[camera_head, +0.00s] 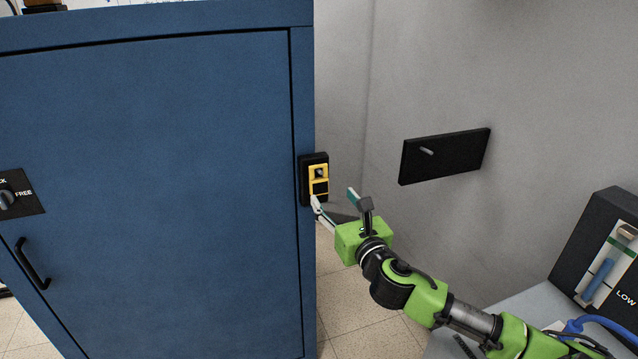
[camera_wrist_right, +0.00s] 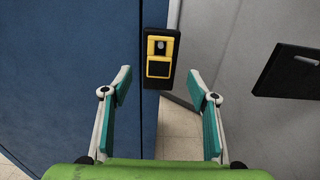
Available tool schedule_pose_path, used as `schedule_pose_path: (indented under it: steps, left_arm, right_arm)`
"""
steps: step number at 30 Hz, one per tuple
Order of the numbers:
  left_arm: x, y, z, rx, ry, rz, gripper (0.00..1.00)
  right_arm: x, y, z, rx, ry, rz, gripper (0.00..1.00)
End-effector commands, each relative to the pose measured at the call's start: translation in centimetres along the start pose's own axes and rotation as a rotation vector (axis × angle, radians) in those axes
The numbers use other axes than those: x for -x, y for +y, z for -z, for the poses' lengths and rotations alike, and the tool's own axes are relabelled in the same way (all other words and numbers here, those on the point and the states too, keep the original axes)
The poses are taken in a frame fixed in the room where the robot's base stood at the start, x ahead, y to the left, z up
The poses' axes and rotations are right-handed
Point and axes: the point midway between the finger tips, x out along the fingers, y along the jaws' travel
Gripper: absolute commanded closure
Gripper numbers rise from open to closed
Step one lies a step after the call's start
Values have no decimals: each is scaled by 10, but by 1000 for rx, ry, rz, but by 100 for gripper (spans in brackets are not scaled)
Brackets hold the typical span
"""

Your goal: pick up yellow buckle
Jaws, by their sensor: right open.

Your goal >> Extract all the data above exactly, excluding every picture.

Problem solution >>
[camera_head, +0.00s] 
[camera_wrist_right, +0.00s] 
Available tool schedule_pose_path, used as `schedule_pose_path: (indented under it: steps, left_arm, right_arm)`
"""
steps: step number at 30 Hz, one per tuple
Order of the numbers:
  left_arm: x, y, z, rx, ry, rz, gripper (0.00..1.00)
  right_arm: x, y, z, rx, ry, rz, gripper (0.00..1.00)
End-effector commands, each relative to the pose measured at the call's start: translation in centimetres along the start pose's own axes and rotation as a rotation vector (axis × angle, radians) in those axes
The numbers use other axes than those: x for -x, y for +y, z for -z, for the poses' lengths and rotations alike, and the tool's own axes are relabelled in the same way (all other words and numbers here, those on the point and the states too, keep the original axes)
The poses are taken in a frame fixed in the room where the robot's base stood at the start, x ahead, y to the left, z up
The poses' axes and rotations are right-handed
Point and axes: the point midway between the finger tips, x out along the fingers, y along the jaws' travel
Gripper: absolute commanded closure
Gripper numbers rise from open to closed
Step one lies a step after the call's start
Values have no decimals: each is scaled by 10, but by 1000 for rx, ry, rz, but by 100 for gripper (spans in brackets are not scaled)
Brackets hold the typical span
"""

Your goal: pick up yellow buckle
Jaws, by their sensor: right open.

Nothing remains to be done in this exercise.